Violations of this digital replica right would be subject to $10,000 in statutory damages or the recovery of actual damages.
In addition to greatly expanding the sweep of the current postmortem provision on its face, the bill also would expand the postmortem right's scope by eliminating the existing exemption for uses in a “play, book, magazine, newspaper, musical composition, audiovisual work, radio or television program, single and original work of art, work of political or newsworthy value,” or advertisements for such uses if the use is of a "digital replica." The elimination of this exclusion would significantly restrict constitutionally-protected speech and provides no safe harbors or guidelines for fair uses. This is concerning, particularly for the film and video game industries, and will likely lead to significant litigation about when uses are protected by the First Amendment, as well as when uses of preexisting copyrighted works preempt such state law claims.
Definitional Ambiguities Part I--What is a "Digital Replica"?
There are some ambiguities about what the bill would do as currently drafted. For example, it is not clear whether the definition of "digital replica" includes the digital recording of live performances (while the person was alive) that capture actual performances by the individual. One could interpret the definition of digital replica as applying to such recordings which would be problematic, and might also apply to digital remastering. It could also, if read broadly, apply to an actor "simulating" the performance of a deceased individual that is captured in a digital format or that uses digital technology, including visual effects. I don't think these applications are what is intended by the provision but this needs to be clarified in future versions of the bill.
If the bill seeks to target only AI-generated sound recordings and visual performances that would substitute for hiring the performer (if they were alive), it should be more explicit about this. It is also unclear what happens if authorized copyrighted material is used in combination with AI technology. For example, does the provision apply to instances in which the actual performers’ voice is used and altered, perhaps with the underlying material licensed, or only to wholly independently generated sounds and images? I note that fully independent creation is not entirely possible as AI-generated sound recordings and audio-visual works require training data and information to produce outputs which rely on previously captured sounds and images of the decedent.
In addition, depending on the breadth of what is meant by “simulation,” this could encompass digital creations that were inspired by the style or sound of a deceased artist, but that do not deceive as to the person’s performance.
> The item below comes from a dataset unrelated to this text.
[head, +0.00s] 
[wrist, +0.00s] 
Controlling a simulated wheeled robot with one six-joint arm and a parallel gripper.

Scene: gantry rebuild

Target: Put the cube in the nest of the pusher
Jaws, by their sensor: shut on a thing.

The First Amendment and copyright law provide latitude to use another’s style and to remind people of another’s sound. This concern could potentially be addressed by clarifying what is meant by “readily identifiable” in this context to require a person hearing or seeing the recording or work to think the person had actually performed the work or that it was generated to give the appearance that they had done so (if they were alive). Disclaimers alone should not provide a basis for escaping liability for such simulations.
Definitional Ambiguities Part II--What Does "Related to Work Performed While Alive" Mean?
The proposed digital replica provision like all of § 3344.1 is limited to those who died a “deceased personality.” A determination that requires a showing that the person died with “commercial value.” The digital replica provision would also require a showing that the created audiovisual work or sound recording be “related to the work performed by the deceased personality while living.” This is a very ambiguous requirement.
Even successful performers might not be protected under the proposed definition. What does “related to the work performed by the deceased personality” mean? Would the heirs to a professional singer who is replicated in an AI-generated simulation of the singer painting not have a claim because the decedent was known as a singer and not a painter? The limitation could be interpreted even more narrowly; for example, if a digital replica uses a voice similar to Prince’s to create a heavy metal song, is that related enough to the work Prince made while alive for liability to attach or too different a style of performance to be considered "related to the work performed" while alive?
As a separate matter, there is no reason to limit postmortem protection to those who died with commercial value. Why should only the famous have a postmortem right to stop unauthorized uses of their identity on merchandise and advertising? Rather than address this problem, the proposed bill doubles down on it, extending the digital replication right only to deceased personalities. Why should our deceased loved ones be reanimated without permission solely because they weren’t successful professional performers? To the extent we want to extend postmortem rights, there is no basis to limit them only to the commercially valuable or famous. I have a new paper that addresses some of these issues with co-author Anita Allen titled Postmortem Privacy, forthcoming in the Michigan Law Review.
Still Time for Changes and Alternative Approaches
Hopefully, the California legislature will take its time to improve the proposed amendment to its postmortem bill before rushing through a problematic (as drafted) postmortem digital replica right.
If the state thinks it appropriate to address concerns over postmortem digital reanimation, it must leave room for creative works that have new actors perform roles as deceased individuals, or that use existing footage (for reporting or in fictionalized works), or that create new fair uses with cutting-edge technology. Consider, for example, the scenes in Forrest Gump in which footage of real people was digitally altered to create a fictional world in which the main character engaged with famous public figures of the past. These sorts of uses should not be the target of a digital replica bill. Safe harbors would be helpful in this regard, as would clarifying what counts as a “simulation.”
The bill replaces all gendered language (e.g., “his or her”) with the gender-neutral “their” throughout § 3344.1. If the legislature wishes to make other improvements to current postmortem rights, there are other changes that would be wise to make. The legislature should consider more specifically why it is protecting postmortem publicity rights and develop a proposal that furthers those interests, while balancing the social costs of doing so.
Here are just a few possible updates to consider: First, the postmortem right should apply to those who die without regard to their “commercial value.”
Second, the postmortem right should limit with whom the right can vest and preclude its transferability both before death and thereafter to unrelated third-parties. Extending postmortem rights of publicity should not be about making unrelated corporations wealthy but about protecting the choices and wishes of the dead and their families and loved ones, as well as respecting our norms around treatment of the dead. The current law sets up the very real danger of corporations that profit from the dead preying on aging celebrities; adding a digital replica right without protections against this possibility is likely to only exacerbate this potential exploitation without any justifiable social benefit of doing so.
Finally, the proposed postmortem digital replica right will further force unwanted commercialization of the dead through the estate tax system which values "property" of the estate at its highest and best use, which is understood to be a fully commercialized use. The California legislature could address this concern by expressly allowing for heirs or families of the deceased to not commercialize the deceased and/or by excluding such rights from being considered "property" of the estate of a decedent.